> _Given exercise_:
Transcribe exactly the lines from the one containing "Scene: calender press" through the end of the data, both included. Leave out pictures.

> _Source data_:
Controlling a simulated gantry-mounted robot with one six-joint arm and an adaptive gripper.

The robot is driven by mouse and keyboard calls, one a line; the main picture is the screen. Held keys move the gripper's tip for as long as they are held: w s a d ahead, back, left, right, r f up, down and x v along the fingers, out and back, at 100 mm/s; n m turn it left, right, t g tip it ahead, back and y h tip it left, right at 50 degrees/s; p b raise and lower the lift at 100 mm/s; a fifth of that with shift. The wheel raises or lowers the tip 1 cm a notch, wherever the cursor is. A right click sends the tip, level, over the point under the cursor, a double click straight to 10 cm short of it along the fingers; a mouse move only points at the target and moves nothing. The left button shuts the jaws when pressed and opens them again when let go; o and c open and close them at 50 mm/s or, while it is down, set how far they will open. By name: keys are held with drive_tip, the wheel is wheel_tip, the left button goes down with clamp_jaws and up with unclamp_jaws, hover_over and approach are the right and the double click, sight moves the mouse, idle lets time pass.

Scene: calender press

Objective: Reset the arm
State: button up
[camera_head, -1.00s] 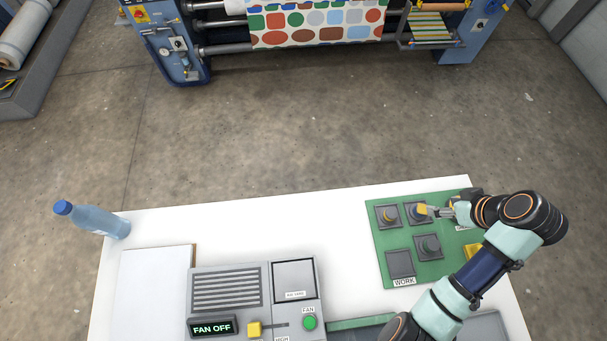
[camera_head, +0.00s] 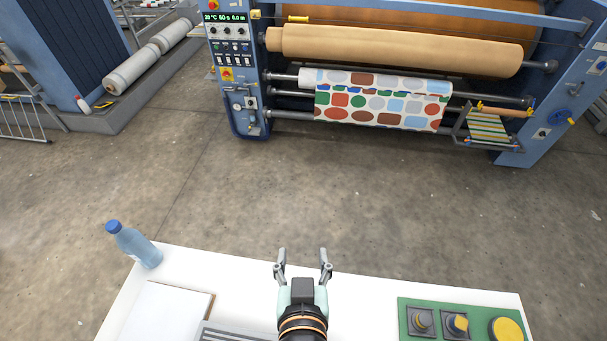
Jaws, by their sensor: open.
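My gripper (camera_head: 303,265) is in the lower middle of the head view. Its two grey fingers point away from me, spread apart with nothing between them. It is above the white table (camera_head: 230,267) near its far edge. My arm comes up from the bottom edge of the picture below it.
A green board (camera_head: 408,325) with grey blocks and a round yellow piece (camera_head: 507,329) lies at right. A blue-capped bottle (camera_head: 138,248) stands at the far left corner, near a white panel (camera_head: 160,315). The calender press (camera_head: 400,45) with patterned fabric stands beyond open floor.

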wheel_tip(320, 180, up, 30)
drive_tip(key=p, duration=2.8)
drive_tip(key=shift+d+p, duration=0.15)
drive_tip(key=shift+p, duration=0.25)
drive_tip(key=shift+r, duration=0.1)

> _Response to the exercise_:
Scene: calender press

Objective: Reset the arm
State: button up
[camera_head, -1.00s] 
[camera_head, +0.00s] 
Jaws, by their sensor: open.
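My gripper (camera_head: 303,265) is in the lower middle of the head view. Its two grey fingers point away from me, spread apart with nothing between them. It is above the white table (camera_head: 230,267) near its far edge. My arm comes up from the bottom edge of the picture below it.
A green board (camera_head: 408,325) with grey blocks and a round yellow piece (camera_head: 507,329) lies at right. A blue-capped bottle (camera_head: 138,248) stands at the far left corner, near a white panel (camera_head: 160,315). The calender press (camera_head: 400,45) with patterned fabric stands beyond open floor.

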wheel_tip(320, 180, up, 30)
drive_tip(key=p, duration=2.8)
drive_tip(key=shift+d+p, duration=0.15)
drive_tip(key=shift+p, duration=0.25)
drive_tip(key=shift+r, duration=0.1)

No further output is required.